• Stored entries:

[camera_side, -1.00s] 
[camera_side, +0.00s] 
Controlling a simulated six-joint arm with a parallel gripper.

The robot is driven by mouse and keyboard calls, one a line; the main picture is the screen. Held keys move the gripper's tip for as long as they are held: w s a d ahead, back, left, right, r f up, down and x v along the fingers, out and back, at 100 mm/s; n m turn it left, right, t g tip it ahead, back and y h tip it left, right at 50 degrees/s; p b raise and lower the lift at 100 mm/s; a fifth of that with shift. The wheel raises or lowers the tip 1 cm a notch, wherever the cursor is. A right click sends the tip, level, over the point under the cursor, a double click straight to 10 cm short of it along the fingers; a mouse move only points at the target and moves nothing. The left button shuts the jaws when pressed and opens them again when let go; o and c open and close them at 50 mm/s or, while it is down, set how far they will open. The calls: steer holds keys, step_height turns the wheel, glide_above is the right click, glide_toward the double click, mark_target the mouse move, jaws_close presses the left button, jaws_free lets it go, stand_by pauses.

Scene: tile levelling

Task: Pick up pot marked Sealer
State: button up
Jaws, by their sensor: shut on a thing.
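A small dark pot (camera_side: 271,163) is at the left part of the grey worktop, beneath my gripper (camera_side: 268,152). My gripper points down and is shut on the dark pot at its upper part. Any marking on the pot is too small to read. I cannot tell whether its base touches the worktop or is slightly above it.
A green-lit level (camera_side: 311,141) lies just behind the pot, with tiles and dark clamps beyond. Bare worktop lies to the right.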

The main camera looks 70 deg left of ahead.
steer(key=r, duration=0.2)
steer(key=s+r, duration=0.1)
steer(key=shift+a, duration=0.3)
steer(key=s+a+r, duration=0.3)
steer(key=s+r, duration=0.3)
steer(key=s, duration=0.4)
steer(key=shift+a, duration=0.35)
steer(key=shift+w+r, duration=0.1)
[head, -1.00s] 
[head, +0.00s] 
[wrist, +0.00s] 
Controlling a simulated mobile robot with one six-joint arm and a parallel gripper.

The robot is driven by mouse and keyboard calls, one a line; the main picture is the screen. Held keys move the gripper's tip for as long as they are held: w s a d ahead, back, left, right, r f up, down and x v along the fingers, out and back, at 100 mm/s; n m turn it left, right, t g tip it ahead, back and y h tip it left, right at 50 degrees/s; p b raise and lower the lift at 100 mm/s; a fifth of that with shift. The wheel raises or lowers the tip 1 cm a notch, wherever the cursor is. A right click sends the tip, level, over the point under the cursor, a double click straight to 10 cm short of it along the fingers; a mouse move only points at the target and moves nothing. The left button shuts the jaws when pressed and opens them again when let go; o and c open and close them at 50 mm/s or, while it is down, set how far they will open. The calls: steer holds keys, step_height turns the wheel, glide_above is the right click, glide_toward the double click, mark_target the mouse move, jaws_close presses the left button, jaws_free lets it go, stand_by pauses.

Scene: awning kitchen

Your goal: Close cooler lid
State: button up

• Short task: Everything from the line that contains "The main camera looks 70 deg left of ahead." to the line that contains "Controlling a simulated mobile" must be transcribed exactly, both end lines included.

• Task answer:
The main camera looks 70 deg left of ahead.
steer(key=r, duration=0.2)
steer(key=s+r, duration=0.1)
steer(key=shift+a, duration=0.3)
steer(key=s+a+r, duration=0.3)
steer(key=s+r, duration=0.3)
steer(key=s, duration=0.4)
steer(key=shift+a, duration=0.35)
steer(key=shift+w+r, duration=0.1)
[head, -1.00s] 
[head, +0.00s] 
[wrist, +0.00s] 
Controlling a simulated mobile robot with one six-joint arm and a parallel gripper.

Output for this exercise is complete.